By 1945, 34 Fairfield was the home of John T. Parker and his wife, Lucy C. Parker, who operated it as a lodging house. They previously had lived at 1844 Commonwealth.
On May 10, 1946, 32-34-36-38 Fairfield were acquired from George Sullivan by Joseph Francis Dinneen. He was a reporter with the Boston Globe, noted for his crime coverage and for his column on Boston’s night club scene.

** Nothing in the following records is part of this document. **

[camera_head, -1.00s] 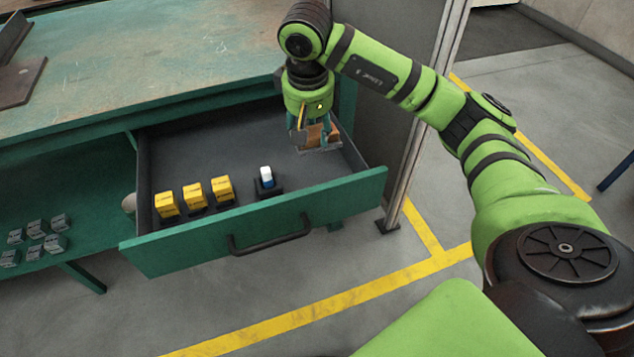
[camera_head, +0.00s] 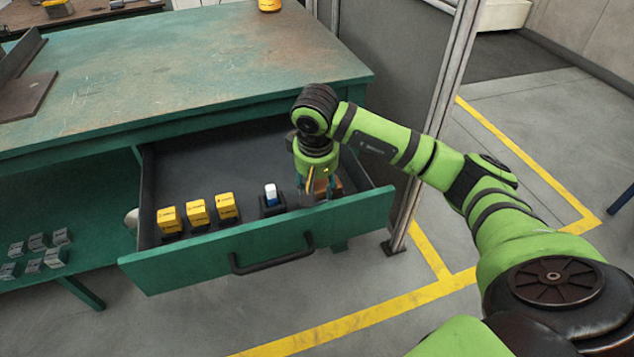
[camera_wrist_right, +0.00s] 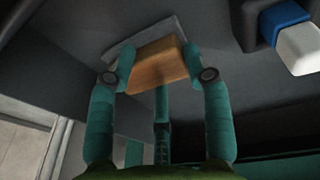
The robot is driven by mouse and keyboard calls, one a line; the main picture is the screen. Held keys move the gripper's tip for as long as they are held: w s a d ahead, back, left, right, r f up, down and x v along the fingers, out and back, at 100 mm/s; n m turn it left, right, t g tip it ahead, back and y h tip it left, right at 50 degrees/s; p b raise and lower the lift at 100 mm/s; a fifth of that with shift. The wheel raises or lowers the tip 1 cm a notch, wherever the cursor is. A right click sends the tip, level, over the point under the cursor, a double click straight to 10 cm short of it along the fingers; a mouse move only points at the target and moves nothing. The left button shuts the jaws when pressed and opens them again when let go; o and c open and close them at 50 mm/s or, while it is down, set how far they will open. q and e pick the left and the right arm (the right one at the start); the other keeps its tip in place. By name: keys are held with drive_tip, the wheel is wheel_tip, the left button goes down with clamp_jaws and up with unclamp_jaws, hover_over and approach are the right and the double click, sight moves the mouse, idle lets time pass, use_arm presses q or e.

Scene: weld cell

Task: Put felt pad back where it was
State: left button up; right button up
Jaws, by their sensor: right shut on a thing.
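The felt pad (camera_head: 335,187) appears as an orange-brown block, with a flat grey layer beside its far face in the right wrist view (camera_wrist_right: 158,66). My right gripper (camera_head: 320,190) is shut on the brown block, one finger on each side. It points down into the right front part of the open green drawer (camera_head: 350,219). Whether the pad touches the drawer floor I cannot tell. My left gripper is not in view.
A white-and-blue item (camera_head: 271,192) stands in a dark holder left of my right gripper. Three yellow boxes (camera_head: 197,211) stand farther left in the drawer. The drawer's rear floor (camera_head: 205,170) is clear. The green bench top (camera_head: 190,75) overhangs behind.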

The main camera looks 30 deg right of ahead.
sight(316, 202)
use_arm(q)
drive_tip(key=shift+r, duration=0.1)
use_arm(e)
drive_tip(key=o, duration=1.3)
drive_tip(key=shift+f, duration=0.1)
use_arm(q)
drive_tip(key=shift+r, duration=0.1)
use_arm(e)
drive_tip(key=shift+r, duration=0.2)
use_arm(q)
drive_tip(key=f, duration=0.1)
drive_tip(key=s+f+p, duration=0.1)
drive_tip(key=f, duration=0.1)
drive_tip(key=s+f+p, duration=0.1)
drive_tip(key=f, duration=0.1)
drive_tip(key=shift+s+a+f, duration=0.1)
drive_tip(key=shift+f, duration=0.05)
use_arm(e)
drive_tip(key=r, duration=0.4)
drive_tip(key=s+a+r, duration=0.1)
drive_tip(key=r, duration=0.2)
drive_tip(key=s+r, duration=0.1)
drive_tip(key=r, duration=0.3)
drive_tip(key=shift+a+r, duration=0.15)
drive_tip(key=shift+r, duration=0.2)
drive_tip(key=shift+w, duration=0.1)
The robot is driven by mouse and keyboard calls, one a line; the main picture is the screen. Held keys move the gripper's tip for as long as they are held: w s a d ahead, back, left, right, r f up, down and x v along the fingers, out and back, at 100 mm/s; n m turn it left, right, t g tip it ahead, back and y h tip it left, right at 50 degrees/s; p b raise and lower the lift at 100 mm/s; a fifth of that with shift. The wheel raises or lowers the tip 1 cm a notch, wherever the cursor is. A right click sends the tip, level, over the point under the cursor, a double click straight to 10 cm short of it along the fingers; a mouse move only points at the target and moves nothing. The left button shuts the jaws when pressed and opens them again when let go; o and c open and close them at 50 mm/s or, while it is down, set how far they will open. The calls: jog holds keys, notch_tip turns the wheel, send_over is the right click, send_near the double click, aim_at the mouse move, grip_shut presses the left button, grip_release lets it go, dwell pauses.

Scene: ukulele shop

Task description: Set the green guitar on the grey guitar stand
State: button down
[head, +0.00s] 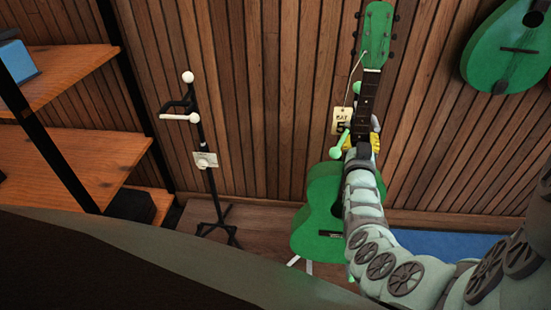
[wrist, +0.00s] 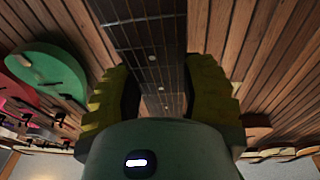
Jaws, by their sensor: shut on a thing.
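The green guitar (head: 325,208) is upright, headstock up, in front of the wood wall. My gripper (head: 364,143) has its yellow fingers around the guitar's dark neck. In the wrist view the fretted neck (wrist: 152,45) runs between the two finger pads of my gripper (wrist: 160,92). A stand with pale green tips (head: 338,152) and light feet shows partly behind the guitar; whether the guitar rests on it is unclear. A dark stand with white tips (head: 203,150) and a small tag stands empty to the left. I cannot tell which stand is called grey.
Wooden shelves (head: 85,155) with a black frame are at the far left. A price tag (head: 342,121) hangs beside the neck. Another green instrument (head: 510,47) hangs on the wall at the right. A blue mat (head: 440,243) lies on the floor at the right.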

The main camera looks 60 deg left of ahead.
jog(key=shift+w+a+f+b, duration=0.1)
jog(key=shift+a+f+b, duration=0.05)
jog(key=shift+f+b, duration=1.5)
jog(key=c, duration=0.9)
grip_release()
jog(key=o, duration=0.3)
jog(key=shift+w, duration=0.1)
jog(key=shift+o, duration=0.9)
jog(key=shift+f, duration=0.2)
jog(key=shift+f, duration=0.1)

He also was a prolific author, Among his works was The Purple Shamrock, a biography of Mayor James Michael Curley published in 1949. He and his wife, Helen Agnes (Wagner) Dinneen, lived in Needham.
On August 20, 1956, 32-34-36-38 Fairfield were acquired from Joseph Dinneen by the National Realty Company (Charles Talanian, president; Thomas J. Diab, treasurer).
The Parkers continued to live at 34 Fairfield and operate it as a lodging house until about 1957.
On April 12, 1957, 32-34-36-38 Fairfield were acquired from National Realty by real estate dealers Stuart H. Hastings and Joseph A. Gautreau They converted each building into eight apartments and then sold them separately: 32 Fairfield and 34 Fairfield to two different buyers, and 36 Fairfield and 38 Fairfield to a third buyer.
The property changed hands and on January 15, 1965, was acquired by Nick Haddad, trustee of Haverty Realty Trust.
On September 23, 1980, 34 Fairfield was acquired from Nick Haddad by Eliot Convisor, trustee of the Rockford Realty Trust. Nabiha Haddad (also known as Nabina Haddad) of Lebanon, the sole beneficiary of the trust, joined Nick Hadded in selling the property.
Eliot Convisor had acquired 32 Fairfield in May of 1976.
In April of 1981, he applied for (and subsequently received) permission to convert 34 Fairfield from eight apartments into five apartments and to cut doors through the party wall connecting 32 and 34 Fairfield.
On May 18, 1982, Eliot Convisor converted 32-34 Fairfield into ten condominium units, the 32-34 Fairfield Street Condominium.